Data from robot episodes:
● ● ●

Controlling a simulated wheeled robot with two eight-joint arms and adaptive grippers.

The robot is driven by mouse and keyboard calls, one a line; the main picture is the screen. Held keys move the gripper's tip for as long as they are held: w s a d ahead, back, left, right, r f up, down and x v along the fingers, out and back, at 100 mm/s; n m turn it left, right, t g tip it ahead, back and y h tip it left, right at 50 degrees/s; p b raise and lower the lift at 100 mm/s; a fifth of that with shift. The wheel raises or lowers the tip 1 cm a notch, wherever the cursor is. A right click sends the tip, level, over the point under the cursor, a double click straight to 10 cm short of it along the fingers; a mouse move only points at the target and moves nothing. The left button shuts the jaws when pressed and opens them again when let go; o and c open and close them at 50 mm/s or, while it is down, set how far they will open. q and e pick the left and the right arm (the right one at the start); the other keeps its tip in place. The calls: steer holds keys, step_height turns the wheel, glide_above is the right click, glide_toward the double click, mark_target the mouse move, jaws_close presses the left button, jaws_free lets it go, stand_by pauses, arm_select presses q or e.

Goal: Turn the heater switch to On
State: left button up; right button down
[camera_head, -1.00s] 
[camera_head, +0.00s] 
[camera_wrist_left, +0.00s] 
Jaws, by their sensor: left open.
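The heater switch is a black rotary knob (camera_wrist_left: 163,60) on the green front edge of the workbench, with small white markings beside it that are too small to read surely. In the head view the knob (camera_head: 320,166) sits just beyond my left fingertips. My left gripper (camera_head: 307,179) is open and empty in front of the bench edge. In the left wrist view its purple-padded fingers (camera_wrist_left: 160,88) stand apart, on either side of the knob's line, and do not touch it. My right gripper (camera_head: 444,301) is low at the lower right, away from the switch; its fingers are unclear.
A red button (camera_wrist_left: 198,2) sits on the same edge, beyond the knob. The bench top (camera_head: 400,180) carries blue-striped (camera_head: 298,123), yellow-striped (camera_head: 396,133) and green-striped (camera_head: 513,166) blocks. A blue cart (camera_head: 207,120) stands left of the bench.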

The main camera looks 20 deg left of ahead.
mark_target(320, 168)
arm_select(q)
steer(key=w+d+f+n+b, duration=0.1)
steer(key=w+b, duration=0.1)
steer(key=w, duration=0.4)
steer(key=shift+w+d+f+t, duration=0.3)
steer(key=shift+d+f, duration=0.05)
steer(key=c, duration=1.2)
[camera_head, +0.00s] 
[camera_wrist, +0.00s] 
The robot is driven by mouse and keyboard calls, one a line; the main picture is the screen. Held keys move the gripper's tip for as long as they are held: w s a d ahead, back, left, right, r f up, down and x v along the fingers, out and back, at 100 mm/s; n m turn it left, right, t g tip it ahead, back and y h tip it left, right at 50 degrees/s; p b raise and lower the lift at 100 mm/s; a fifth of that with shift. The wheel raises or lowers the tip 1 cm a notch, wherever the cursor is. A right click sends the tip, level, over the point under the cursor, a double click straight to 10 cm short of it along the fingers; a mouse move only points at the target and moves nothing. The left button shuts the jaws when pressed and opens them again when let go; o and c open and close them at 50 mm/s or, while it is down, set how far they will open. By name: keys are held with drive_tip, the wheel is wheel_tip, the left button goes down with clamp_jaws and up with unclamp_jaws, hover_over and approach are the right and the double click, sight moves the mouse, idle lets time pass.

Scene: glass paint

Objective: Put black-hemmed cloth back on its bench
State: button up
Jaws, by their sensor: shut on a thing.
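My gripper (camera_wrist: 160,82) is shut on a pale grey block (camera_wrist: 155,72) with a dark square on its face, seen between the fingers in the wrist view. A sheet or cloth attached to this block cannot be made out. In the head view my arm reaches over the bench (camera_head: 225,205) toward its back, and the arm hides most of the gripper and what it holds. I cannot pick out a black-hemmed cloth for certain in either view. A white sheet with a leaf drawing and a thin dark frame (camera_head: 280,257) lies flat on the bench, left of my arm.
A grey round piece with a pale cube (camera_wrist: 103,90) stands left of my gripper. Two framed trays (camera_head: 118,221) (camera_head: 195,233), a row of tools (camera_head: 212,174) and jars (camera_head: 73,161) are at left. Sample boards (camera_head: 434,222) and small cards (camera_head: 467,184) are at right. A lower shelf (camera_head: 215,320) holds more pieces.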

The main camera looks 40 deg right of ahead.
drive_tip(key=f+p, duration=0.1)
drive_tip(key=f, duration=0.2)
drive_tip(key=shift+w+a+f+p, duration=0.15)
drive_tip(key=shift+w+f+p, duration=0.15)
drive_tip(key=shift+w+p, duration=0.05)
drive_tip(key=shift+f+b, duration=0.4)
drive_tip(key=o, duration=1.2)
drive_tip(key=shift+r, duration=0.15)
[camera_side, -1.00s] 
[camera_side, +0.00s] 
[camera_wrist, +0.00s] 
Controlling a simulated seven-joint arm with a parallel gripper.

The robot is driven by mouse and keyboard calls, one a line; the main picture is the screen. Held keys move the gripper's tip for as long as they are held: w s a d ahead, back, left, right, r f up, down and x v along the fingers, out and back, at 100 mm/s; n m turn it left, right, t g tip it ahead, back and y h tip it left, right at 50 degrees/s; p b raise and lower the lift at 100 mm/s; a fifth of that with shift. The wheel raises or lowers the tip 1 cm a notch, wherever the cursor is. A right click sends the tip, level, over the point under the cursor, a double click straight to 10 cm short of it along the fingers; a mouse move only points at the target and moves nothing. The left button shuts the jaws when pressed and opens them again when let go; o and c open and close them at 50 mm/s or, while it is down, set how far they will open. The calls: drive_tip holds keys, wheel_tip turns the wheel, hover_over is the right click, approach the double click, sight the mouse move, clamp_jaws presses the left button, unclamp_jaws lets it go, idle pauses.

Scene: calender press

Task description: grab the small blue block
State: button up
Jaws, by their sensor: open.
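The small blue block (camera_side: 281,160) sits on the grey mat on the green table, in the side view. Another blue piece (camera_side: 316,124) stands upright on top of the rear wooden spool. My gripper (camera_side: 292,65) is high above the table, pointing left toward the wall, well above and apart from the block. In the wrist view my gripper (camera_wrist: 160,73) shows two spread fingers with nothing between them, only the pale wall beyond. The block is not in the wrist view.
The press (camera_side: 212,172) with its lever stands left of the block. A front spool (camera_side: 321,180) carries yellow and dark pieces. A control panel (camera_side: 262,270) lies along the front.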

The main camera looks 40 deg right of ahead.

● ● ●

▶ **TASK PROMPT**
Each line in the listing above either holds the string "Scene" or does not; state how many do, giving the number only.

▶ **IN RESPONSE**
2